A Guatemala é um país em plena destruição: suas instituições, cooptadas pelas máfias; sua infraestrutura, abandonada com fins de privatização; seu patrimônio natural, entregue à agroindústria, à mineração, e as hidroelétricas sem respeito pelas consultas às populações afetadas; suas crianças e adolescentes condenados a uma vida de fome e privações; suas fronteiras administrados pelo narcotráfico; e suas instâncias jurídicas, políticas e empresariais afundadas na corrupção mais abjeta. Poucos países caíram tão fundo em tão breve tempo.
Quando finalmente a tolerância cidadã terminou por colapsar impulsionando os guatemaltecos a sair às ruas para manifestar seu repúdio pelas aberrações cometidos por seus representante no Congresso orquestradas pelo presidente e seu círculo imediato – todo o aparato repressivo se pôs em marcha para esmagar esta primeira tentativa de exercício cidadão.
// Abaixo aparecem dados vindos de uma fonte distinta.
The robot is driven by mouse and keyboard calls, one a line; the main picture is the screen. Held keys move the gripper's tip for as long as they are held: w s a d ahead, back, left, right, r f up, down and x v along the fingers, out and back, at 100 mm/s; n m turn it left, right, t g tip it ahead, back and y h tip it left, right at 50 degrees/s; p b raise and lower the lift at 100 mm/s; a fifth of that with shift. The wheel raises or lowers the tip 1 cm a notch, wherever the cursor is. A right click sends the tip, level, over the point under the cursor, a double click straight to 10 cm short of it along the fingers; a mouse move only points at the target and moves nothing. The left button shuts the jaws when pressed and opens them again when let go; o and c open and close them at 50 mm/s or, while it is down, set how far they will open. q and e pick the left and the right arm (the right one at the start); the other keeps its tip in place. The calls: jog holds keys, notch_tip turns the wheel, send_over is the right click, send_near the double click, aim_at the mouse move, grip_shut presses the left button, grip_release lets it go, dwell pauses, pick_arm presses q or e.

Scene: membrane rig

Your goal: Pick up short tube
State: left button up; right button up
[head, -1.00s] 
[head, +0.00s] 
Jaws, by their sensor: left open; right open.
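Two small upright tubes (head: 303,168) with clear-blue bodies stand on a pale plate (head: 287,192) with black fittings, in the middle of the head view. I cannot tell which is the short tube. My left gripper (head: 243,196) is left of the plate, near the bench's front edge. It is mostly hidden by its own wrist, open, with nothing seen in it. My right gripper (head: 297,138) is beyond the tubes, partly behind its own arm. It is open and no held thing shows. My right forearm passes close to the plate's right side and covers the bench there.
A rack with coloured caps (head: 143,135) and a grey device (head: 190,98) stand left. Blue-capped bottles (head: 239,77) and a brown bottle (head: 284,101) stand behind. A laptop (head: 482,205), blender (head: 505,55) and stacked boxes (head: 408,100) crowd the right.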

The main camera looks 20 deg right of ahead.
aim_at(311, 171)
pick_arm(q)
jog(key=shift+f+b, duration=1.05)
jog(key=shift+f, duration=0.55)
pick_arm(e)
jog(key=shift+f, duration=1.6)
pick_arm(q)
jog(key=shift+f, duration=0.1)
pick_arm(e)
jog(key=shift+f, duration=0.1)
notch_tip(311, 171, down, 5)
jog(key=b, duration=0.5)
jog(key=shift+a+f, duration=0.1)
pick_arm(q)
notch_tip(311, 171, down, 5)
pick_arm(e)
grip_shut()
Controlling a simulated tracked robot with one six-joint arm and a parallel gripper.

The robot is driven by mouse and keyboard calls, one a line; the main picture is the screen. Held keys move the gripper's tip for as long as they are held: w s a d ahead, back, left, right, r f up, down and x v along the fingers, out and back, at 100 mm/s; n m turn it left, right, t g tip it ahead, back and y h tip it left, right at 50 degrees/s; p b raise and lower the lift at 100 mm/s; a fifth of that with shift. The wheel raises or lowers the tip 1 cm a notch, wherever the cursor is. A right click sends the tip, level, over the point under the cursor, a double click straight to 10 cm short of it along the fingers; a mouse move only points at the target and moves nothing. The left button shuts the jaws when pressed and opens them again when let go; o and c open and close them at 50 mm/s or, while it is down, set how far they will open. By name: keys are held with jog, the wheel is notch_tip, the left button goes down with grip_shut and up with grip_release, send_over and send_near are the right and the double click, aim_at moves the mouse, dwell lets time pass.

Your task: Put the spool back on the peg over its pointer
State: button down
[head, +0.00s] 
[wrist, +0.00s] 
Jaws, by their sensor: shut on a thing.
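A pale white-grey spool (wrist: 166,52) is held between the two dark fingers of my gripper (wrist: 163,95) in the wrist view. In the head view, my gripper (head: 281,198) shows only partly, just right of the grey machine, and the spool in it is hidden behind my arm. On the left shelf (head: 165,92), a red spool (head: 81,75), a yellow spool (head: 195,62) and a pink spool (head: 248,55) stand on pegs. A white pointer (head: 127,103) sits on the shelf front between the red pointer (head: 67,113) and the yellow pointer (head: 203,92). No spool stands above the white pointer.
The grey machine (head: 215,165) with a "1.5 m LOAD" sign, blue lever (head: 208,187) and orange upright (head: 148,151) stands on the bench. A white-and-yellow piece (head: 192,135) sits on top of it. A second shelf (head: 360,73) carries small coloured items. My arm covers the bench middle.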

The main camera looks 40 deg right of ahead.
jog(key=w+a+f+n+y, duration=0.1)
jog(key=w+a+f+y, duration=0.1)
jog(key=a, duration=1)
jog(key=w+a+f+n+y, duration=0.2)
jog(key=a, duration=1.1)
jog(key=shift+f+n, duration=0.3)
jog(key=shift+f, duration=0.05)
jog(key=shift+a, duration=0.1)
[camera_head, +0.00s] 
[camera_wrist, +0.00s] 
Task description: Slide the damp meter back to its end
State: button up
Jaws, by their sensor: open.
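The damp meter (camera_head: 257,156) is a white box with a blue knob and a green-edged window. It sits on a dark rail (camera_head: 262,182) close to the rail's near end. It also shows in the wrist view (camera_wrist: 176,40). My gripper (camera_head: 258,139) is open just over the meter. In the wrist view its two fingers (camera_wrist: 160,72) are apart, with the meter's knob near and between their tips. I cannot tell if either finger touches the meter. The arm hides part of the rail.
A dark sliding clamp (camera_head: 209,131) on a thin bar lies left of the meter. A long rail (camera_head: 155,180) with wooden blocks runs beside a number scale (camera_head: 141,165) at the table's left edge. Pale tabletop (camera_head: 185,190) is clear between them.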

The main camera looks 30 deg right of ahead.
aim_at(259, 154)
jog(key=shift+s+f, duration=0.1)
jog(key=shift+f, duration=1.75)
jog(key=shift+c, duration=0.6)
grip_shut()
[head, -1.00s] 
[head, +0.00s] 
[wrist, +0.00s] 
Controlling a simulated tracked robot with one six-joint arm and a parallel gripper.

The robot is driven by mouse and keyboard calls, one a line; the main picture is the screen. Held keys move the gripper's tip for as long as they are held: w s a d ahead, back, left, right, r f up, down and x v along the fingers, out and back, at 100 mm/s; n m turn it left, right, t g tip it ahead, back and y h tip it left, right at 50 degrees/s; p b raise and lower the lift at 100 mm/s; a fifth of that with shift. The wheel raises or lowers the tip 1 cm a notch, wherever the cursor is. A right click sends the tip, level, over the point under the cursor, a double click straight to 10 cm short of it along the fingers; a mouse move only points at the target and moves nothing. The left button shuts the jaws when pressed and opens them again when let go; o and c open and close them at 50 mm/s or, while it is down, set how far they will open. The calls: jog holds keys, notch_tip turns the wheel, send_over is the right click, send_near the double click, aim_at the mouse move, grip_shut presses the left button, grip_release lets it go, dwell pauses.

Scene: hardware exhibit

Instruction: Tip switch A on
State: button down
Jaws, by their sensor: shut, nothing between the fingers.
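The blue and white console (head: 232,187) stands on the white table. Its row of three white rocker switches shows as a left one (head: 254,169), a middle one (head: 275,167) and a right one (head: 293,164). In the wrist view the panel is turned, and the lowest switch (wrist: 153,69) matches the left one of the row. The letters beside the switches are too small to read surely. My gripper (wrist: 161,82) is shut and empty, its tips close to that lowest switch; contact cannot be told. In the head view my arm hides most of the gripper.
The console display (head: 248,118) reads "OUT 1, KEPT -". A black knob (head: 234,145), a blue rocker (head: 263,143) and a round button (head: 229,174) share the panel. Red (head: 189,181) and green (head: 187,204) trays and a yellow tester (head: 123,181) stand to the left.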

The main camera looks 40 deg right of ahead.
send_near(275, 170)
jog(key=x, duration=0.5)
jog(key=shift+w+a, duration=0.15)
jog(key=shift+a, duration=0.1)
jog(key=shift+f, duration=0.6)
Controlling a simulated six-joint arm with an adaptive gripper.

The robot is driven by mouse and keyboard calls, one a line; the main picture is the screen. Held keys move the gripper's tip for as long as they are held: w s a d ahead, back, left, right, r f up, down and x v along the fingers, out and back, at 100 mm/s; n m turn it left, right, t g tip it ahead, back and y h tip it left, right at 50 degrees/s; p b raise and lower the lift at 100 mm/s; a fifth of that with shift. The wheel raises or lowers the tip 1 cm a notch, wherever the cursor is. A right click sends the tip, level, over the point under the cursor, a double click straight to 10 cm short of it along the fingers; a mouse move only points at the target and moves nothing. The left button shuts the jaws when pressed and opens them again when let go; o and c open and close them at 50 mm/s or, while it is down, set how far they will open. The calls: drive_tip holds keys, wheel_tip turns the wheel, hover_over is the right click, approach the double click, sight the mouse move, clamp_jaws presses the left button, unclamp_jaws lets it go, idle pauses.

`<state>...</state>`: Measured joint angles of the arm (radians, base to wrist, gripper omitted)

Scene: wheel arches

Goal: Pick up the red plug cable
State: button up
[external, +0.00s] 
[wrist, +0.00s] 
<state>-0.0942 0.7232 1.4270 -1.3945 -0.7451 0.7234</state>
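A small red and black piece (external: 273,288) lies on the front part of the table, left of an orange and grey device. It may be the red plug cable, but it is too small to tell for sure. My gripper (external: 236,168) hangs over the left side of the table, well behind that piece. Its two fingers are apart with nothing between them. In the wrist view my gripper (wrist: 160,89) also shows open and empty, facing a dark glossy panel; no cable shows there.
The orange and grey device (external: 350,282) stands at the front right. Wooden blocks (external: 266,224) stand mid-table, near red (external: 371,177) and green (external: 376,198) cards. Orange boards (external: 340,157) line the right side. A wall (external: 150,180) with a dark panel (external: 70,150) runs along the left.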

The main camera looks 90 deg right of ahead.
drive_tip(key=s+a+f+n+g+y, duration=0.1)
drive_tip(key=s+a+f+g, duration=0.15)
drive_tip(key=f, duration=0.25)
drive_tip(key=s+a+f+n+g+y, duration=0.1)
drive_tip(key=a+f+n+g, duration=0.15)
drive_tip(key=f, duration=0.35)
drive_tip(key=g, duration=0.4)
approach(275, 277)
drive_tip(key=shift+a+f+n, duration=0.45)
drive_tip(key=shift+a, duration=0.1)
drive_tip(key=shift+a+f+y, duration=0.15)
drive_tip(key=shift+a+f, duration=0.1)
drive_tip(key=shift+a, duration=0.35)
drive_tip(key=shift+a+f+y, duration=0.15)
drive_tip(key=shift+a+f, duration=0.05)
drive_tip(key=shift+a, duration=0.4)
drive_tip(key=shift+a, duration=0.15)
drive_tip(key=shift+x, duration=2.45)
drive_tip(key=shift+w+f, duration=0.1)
Premunidos de toda classe de recursos para deixar bem clara sua intenção de chegar até as últimas consequências, a polícia e os agentes antimotins não tiveram o menor reparo em agredir a manifestantes pacíficos com uma violência excessiva e totalmente injustificada.
elnorte.com
Manifestantes ocupam e incendeiam Congresso da Guatemala em protesto contra presidente Alejandro Giammattei.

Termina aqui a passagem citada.